Start of LISTED ENTRIES

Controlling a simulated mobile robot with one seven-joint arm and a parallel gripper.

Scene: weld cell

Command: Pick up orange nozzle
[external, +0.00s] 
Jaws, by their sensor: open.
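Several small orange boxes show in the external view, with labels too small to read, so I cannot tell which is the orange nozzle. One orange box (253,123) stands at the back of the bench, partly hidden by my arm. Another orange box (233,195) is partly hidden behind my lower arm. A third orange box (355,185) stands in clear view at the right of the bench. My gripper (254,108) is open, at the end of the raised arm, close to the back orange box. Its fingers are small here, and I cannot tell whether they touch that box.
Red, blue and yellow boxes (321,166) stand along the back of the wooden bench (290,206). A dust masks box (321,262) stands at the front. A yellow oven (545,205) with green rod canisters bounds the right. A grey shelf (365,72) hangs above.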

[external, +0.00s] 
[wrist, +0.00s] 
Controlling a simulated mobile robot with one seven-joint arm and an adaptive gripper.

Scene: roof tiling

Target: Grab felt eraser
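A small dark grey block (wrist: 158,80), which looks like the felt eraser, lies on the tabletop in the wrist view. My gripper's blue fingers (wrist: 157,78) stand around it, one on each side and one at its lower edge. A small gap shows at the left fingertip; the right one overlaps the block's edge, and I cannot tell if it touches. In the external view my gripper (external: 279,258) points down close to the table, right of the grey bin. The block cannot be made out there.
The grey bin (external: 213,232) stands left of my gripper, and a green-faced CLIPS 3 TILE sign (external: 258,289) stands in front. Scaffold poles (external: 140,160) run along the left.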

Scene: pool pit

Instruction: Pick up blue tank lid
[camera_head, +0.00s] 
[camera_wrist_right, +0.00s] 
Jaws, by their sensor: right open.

End of LISTED ENTRIES

OBJECTIVE:
Exact output of every entry is required.

EXERCISE RESPONSE:
Controlling a simulated mobile robot with one seven-joint arm and a parallel gripper.

Scene: weld cell

Command: Pick up orange nozzle
[external, +0.00s] 
Jaws, by their sensor: open.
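Several small orange boxes show in the external view, with labels too small to read, so I cannot tell which is the orange nozzle. One orange box (253,123) stands at the back of the bench, partly hidden by my arm. Another orange box (233,195) is partly hidden behind my lower arm. A third orange box (355,185) stands in clear view at the right of the bench. My gripper (254,108) is open, at the end of the raised arm, close to the back orange box. Its fingers are small here, and I cannot tell whether they touch that box.
Red, blue and yellow boxes (321,166) stand along the back of the wooden bench (290,206). A dust masks box (321,262) stands at the front. A yellow oven (545,205) with green rod canisters bounds the right. A grey shelf (365,72) hangs above.

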[external, +0.00s] 
[wrist, +0.00s] 
Controlling a simulated mobile robot with one seven-joint arm and an adaptive gripper.

Scene: roof tiling

Target: Grab felt eraser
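A small dark grey block (wrist: 158,80), which looks like the felt eraser, lies on the tabletop in the wrist view. My gripper's blue fingers (wrist: 157,78) stand around it, one on each side and one at its lower edge. A small gap shows at the left fingertip; the right one overlaps the block's edge, and I cannot tell if it touches. In the external view my gripper (external: 279,258) points down close to the table, right of the grey bin. The block cannot be made out there.
The grey bin (external: 213,232) stands left of my gripper, and a green-faced CLIPS 3 TILE sign (external: 258,289) stands in front. Scaffold poles (external: 140,160) run along the left.

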Scene: pool pit

Instruction: Pick up blue tank lid
[camera_head, +0.00s] 
[camera_wrist_right, +0.00s] 
Jaws, by their sensor: right open.

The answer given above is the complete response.